Sadly, she appears to be feeding her current boyfriend all the same lies. she hasn't learned at all. I pity him what she's going to do to him. And I pity her that she's so stuck like this.

 
at 4/24/2006 4:35 PM Anonymous Anonymous said...

Thanks for your comments. I suppose there is not much you can do for such souls but pity them. I thought about my cousin's husband recently and was surprised that I still thought of him fondly as before, but was just sad for what he has done for himself, and her.

 
at 5/01/2006 4:49 PM Anonymous Anonymous said...

When a society puts soo much pressure on people to be perfect,being without defect or blemish, people us deception to release that pressure. We all need to lighten up. The Mormon society does not allow anyone to be below excellent. If your NOT amoung the elite YOU ARE A FAILURE! This is according to the Mormon philosophy. Good luck to all you Mormons.

 
at 5/02/2006 1:20 PM Blogger Sarita said...

I agree that the society/culture may have an influence on that pressure. But there is also the personal perception of the pressure, the family dynamic. I think it unfair to place blame on a religion/culture as a whole when after all, he made personal decisions to decieve.
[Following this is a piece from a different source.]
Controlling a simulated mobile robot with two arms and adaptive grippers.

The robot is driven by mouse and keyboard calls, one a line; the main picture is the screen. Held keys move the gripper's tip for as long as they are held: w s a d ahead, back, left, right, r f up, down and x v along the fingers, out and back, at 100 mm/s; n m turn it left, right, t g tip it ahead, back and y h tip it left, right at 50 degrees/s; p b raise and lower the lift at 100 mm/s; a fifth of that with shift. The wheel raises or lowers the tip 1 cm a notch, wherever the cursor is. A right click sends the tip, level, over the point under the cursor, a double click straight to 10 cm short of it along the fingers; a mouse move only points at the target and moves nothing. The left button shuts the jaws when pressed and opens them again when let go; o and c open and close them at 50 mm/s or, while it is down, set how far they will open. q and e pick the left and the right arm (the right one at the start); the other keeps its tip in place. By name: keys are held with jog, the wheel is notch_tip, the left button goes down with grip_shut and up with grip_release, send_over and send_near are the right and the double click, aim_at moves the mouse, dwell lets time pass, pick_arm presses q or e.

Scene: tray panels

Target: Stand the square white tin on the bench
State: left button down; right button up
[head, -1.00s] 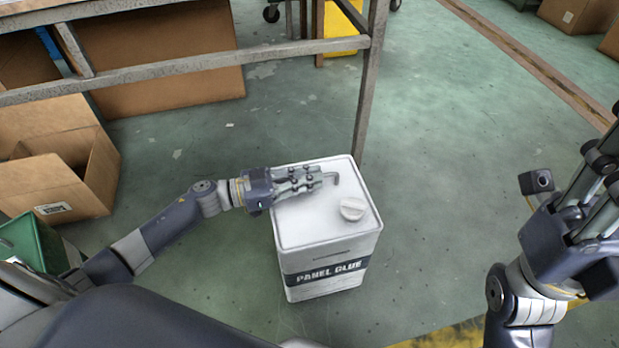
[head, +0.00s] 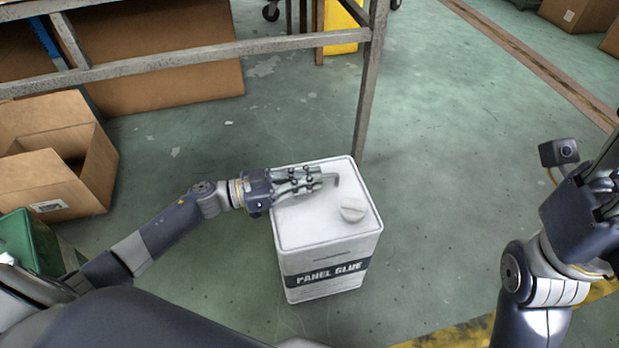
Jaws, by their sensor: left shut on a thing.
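The square white tin (head: 325,256) stands upright on the green floor in the middle of the head view. It has a dark band reading "PANEL GLUE" and a white round cap on its top. My left gripper (head: 322,180) is over the tin's top and shut on its grey handle (head: 335,181); most of the handle is hidden by the fingers. My right gripper (head: 612,185) is at the right edge, well apart from the tin, and partly cut off, so its fingertips do not show clearly. No bench top is clearly in view.
A grey metal frame (head: 200,62) stands behind the tin, its leg close to the tin's far corner. An open cardboard box (head: 45,140) and a green bin (head: 30,240) are at the left. The floor right of the tin is clear.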

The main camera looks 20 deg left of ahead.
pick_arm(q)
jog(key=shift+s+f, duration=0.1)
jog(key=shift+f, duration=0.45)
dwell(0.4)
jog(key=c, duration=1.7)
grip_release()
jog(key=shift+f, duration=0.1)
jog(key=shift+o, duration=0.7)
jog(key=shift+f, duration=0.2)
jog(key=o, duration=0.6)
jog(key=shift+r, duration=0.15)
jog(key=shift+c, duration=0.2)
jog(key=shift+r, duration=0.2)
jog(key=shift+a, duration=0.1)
I cannot pretend to understand what drives another to such a point, but do know that the blame shouldnt necesarily be displaced.

 
at 5/17/2006 1:56 PM Blogger Tigersue said...

You are so right. My sister just went through the same thing. This has nothing to do with being perfect this has to do with complete and total deception of who you are and what you do. I'm not even sure it is addiction but it is wanting to control others thoughts, feelings and actions. It is also making people think you are something you are not at all costs. IT is not a mormon only thing. It is a psycopathic problem! We all have problems we don't want others to know about, this runs deeper than that.

I have added you to my Calling All LDS Women bloggers site.